+**********************************************************************
*
*
*                          Einladung
*
*
*
*                     Informatik-Oberseminar
*
*
*
+**********************************************************************

Zeit:  Dienstag, 6. März 2024, 13.00 Uhr
Ort:   Raum 025, Mies-van-der-Rohe Str. 15 (UMIC Gebäude)

Referent: Jonathon Luiten, M.Sc.
                Lehrstuhl Informatik 13

Thema: Dynamic 3D Representations and Robust Evaluation for Visual Tracking

Abstract:

Visual tracking is a core task within computer vision, one that involves understanding the motion and persistence of the dynamic world when observed in video. Building performant tracking algorithms is critical for many applications such as robotics; self-driving vehicles; virtual and augmented reality; scene-analysis for sporting, retail and construction scenarios; and content creation and editing. While other areas of computer vision such as recognition and detection have recently reached outstanding performance due to deep learning and extremely large training datasets, tracking has remained an incredibly difficult task where such approaches have not been able to achieve similar success. We argue that tracking is inherently different from these tasks and that simply scaling up compute and data is not going to be enough. In this thesis we develop what we believe to be the missing piece holding tracking back from similar success: the use of dynamic 3D representations that can be used to model the underlying scene. Furthermore, we find that the second thing holding back the field of visual tracking was the lack of adequate evaluation metrics and benchmark settings. We address these limitations by introducing novel metrics and benchmarks, which are crucial for measuring the performance of algorithms and guiding the field toward making meaningful progress.

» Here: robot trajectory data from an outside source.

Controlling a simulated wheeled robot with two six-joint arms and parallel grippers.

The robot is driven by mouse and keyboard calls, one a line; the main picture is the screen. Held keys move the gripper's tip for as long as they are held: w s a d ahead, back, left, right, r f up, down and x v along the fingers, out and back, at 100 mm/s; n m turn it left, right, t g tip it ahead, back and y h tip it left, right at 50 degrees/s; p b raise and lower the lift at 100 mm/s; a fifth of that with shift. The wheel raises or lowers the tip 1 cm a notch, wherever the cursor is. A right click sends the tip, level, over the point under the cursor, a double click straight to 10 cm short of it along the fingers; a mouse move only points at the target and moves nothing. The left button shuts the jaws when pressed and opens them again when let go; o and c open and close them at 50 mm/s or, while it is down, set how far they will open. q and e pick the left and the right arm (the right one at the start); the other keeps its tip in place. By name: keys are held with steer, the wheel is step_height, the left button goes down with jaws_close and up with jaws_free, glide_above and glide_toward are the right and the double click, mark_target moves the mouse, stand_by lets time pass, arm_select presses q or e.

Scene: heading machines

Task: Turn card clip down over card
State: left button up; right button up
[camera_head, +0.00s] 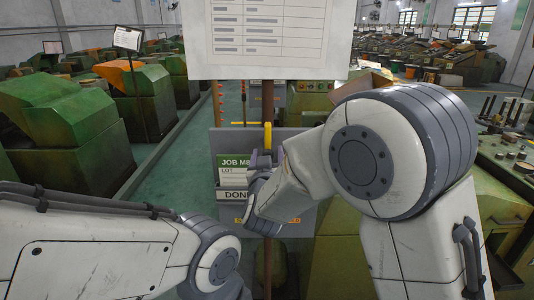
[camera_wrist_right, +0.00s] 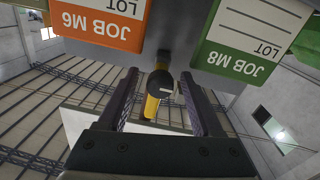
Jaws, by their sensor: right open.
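The yellow card clip (camera_head: 268,136) stands upright at the top middle of a grey card board (camera_head: 218,143). In the right wrist view, which is turned upside down, the clip (camera_wrist_right: 152,106) shows as a yellow bar with a dark round pivot. My right gripper (camera_head: 261,158) is at the clip; its two fingers (camera_wrist_right: 158,88) are open, one on each side of it, with gaps visible. A green JOB M8 card (camera_head: 231,168) is on the board left of the clip; an orange JOB M6 card (camera_wrist_right: 103,22) also shows in the wrist view. My left gripper is out of view.
A large white printed sheet (camera_head: 268,62) hangs above the board on a brown post (camera_head: 267,103). Green machines (camera_head: 80,125) stand at left, with more machinery at right. A DONE label (camera_head: 232,195) is low on the board. My right forearm hides the board's right part.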

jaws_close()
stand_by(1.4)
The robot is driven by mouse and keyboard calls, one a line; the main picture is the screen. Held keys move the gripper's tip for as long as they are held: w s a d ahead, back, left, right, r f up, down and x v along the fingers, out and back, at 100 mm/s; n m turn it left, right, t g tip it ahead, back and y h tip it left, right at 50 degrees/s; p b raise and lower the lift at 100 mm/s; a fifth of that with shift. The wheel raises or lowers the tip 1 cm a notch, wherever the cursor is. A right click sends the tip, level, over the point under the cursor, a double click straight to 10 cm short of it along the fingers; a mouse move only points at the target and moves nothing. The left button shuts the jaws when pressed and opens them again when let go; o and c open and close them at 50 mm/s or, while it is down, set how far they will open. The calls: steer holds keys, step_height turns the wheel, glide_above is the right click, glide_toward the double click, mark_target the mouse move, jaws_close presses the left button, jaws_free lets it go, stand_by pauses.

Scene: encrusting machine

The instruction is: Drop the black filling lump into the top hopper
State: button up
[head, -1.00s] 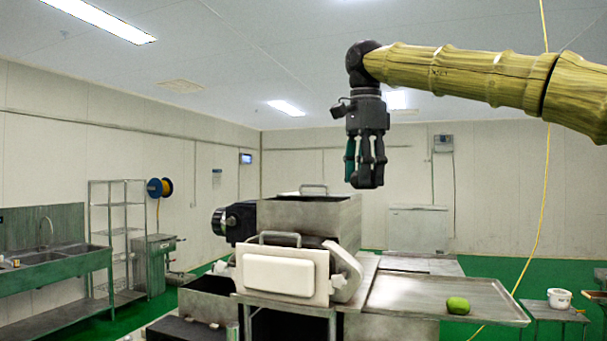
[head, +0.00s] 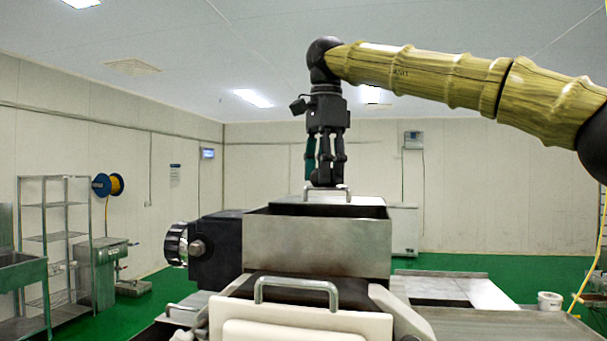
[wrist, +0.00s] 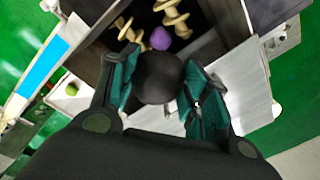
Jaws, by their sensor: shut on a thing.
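My gripper (head: 325,180) points straight down over the back part of the steel top hopper (head: 317,244) in the head view. In the wrist view its two teal-padded fingers (wrist: 158,88) are shut on the round black filling lump (wrist: 158,77). The lump hangs above the open hopper. In the wrist view beige screws (wrist: 173,17) and a purple lump (wrist: 160,39) show inside the dark hopper (wrist: 207,47), beyond the black lump.
A raised lid handle (head: 296,289) stands in front of the hopper. A black motor block with a knob (head: 178,244) juts out at its left. A steel tray (head: 480,326) lies to the right. A green lump (wrist: 71,89) shows at the left of the wrist view.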

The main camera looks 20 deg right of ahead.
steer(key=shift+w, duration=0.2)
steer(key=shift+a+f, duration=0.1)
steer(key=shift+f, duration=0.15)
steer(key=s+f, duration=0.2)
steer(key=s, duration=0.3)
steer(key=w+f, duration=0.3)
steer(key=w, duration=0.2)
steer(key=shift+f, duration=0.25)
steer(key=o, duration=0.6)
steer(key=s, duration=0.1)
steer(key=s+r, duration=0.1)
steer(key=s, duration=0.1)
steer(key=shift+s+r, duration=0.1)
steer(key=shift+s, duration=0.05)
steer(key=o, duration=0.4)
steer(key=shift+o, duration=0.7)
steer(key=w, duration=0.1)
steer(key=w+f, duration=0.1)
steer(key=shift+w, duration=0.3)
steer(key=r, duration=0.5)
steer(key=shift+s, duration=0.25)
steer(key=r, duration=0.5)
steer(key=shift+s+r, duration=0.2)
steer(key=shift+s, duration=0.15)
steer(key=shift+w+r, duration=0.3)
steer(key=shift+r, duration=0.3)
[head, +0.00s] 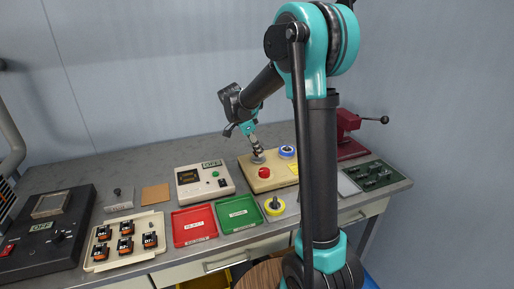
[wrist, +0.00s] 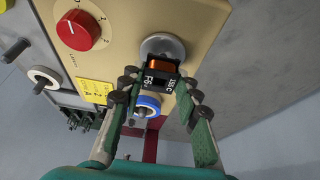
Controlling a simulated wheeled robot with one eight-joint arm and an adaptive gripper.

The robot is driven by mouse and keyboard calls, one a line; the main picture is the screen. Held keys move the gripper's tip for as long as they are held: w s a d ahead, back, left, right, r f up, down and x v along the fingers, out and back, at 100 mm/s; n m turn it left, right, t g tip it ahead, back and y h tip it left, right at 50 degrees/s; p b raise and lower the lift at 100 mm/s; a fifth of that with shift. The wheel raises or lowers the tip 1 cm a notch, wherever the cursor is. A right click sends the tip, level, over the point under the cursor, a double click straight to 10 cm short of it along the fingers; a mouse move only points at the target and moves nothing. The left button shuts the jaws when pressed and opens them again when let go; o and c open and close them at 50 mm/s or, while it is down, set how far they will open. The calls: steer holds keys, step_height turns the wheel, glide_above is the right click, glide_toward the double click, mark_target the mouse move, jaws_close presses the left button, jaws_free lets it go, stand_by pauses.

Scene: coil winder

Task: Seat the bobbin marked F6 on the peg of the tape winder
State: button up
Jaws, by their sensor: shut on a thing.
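The bobbin marked F6 (wrist: 161,67), black with a copper-coloured winding, is between the fingertips of my gripper (wrist: 157,82) in the wrist view. My gripper is shut on it. The tape winder (head: 252,181) is a beige box with a red knob (head: 264,173) and a blue-rimmed roll (head: 287,151). In the head view my gripper (head: 257,152) is low over the back left of the winder. A round grey disc (wrist: 160,42) lies right behind the bobbin in the wrist view. The peg itself is hidden, and I cannot tell whether the bobbin is on it.
A cream tray (head: 95,262) holds several orange-and-black bobbins at the front left. Beside it are a red tray (head: 194,225) and a green tray (head: 238,212). A beige meter (head: 204,182) stands left of the winder.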

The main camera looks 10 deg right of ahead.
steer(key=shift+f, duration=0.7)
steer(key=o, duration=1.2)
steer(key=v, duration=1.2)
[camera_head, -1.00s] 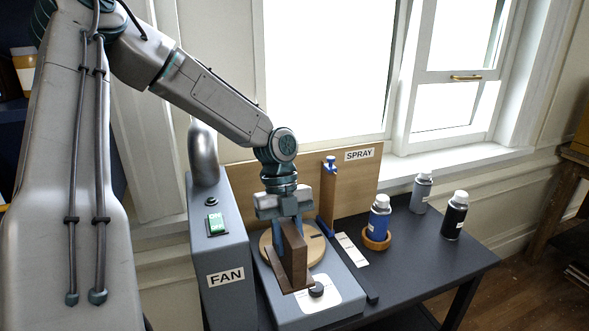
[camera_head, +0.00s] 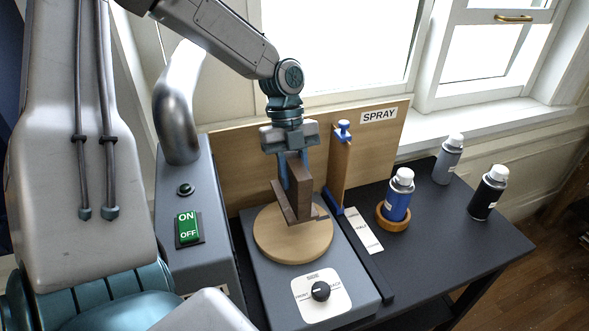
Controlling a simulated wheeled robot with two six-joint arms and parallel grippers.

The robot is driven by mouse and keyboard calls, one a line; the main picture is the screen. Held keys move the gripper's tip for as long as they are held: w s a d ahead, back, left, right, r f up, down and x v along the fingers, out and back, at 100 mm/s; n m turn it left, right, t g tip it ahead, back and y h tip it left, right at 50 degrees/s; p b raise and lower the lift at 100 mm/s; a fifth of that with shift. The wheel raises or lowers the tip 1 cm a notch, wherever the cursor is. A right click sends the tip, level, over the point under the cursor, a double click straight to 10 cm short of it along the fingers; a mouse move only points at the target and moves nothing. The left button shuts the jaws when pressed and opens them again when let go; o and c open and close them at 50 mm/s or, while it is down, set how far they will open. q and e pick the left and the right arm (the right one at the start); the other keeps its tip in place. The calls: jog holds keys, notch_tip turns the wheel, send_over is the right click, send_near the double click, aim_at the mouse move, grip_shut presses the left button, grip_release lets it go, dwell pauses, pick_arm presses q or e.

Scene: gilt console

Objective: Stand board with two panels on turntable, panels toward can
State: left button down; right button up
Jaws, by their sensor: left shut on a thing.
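The dark brown board with panels (camera_head: 301,190) is upright in my left gripper (camera_head: 293,172), whose blue fingers are closed on its upper part. A low, flat brown piece juts out at its foot. The board is over the round, pale wooden turntable (camera_head: 280,246); I cannot tell whether its foot touches the disc. The blue can (camera_head: 398,199) with a white cap stands in a wooden ring (camera_head: 391,223) to the right of the turntable. Part of the board is hidden by the fingers. My right gripper is not in view.
A wooden back panel marked SPRAY (camera_head: 379,115) and an upright post with a blue clamp (camera_head: 341,165) stand behind. A knob (camera_head: 320,291) is in front of the turntable. A fan box with a switch (camera_head: 188,228) is left. Grey (camera_head: 448,160) and black (camera_head: 488,193) cans stand right.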

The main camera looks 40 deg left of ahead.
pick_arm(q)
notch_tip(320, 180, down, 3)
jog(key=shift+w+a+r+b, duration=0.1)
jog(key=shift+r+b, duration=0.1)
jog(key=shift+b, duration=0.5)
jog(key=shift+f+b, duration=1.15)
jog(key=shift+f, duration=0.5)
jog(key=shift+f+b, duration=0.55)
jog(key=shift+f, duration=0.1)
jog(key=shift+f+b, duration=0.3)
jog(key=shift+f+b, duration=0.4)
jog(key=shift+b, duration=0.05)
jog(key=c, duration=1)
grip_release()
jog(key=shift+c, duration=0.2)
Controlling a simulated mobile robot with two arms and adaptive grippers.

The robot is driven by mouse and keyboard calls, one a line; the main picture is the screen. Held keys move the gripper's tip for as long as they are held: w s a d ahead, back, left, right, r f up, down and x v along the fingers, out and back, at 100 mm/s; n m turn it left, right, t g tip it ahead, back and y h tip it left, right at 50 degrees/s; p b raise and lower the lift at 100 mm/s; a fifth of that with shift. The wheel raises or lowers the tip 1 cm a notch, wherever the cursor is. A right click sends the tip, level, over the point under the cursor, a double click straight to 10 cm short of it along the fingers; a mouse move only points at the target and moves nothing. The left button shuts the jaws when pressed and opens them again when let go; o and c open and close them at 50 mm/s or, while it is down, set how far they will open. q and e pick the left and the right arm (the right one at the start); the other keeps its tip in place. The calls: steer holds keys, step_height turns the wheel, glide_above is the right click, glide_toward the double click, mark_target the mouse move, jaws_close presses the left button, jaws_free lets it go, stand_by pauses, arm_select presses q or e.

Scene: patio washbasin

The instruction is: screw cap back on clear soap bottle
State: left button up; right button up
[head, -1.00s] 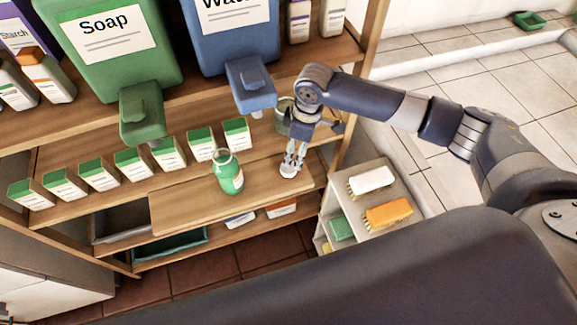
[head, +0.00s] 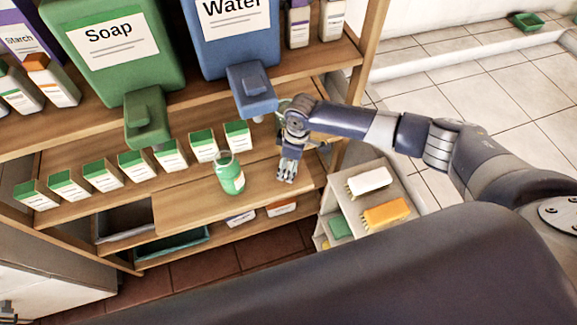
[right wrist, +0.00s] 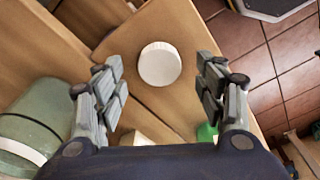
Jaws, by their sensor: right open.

The first half of this thesis deals with approaches to lift representations for tracking to 3D, both at the level of whole objects (MOTSFusion) and at the level of infinitesimal 3D scene elements (Dynamic 3D Gaussians). Traditionally, tracking involves finding correspondences between static 2D representations in each timestep, such as pixels or bounding-boxes. Instead, we represent the world as a set of dynamic 3D representations that move around over time in order to consistently represent the same physical location in space as it moves.
We reformulate tracking from a correspondence estimation problem, to an analysis-by-synthesis problem of fitting an underlying dynamic 3D model, whose motion explains changes in image content across timesteps. By using 3D representations we can better model appearance changes due to the 3D motion of the scene and the motion of the camera through the world, while also making use of intuitive physics knowledge about how objects move through the 3D world. This enables us to both obtain better tracking results, while also resulting in consistent dynamic 3D representations that are directly useful for many downstream tasks.

The second half of this thesis deals with building robust metrics and benchmarks for evaluating the performance of visual tracking algorithms. For the task of Multi-Object Tracking (MOT), previous evaluation metrics have been sorely lacking, focusing only on particular aspects of tracking performance (e.g. detection or association), but not being able holistically measure improvements in tracking performance. Furthermore, tracking evaluation has been limited to settings where only a small number of fixed object classes were evaluated. We address both of these evaluation limitations by proposing the HOTA Metrics for evaluating tracking performance in a fair and holistic way, and introducing the task of Open-World Tracking for extending tracking evaluation to a open-world setting where a potentially unlimited set of object classes need to be tracked, even if they were not previously seen during training. Together, these mark a step-change in how tracking methods are evaluated and benchmarked, and allow the tracking community to make meaningful progress towards more performant and useful tracking algorithms.

Overall, by developing both dynamic 3D representations for tracking and a novel set of evaluation metrics and benchmarks, this thesis provides a number of crucial missing pieces that are needed to move towards truly useful and performant tracking algorithms, and thus toward the success of the multitude of applications for which tracking is a core component.

Es laden ein: die Dozentinnen und Dozenten der Informatik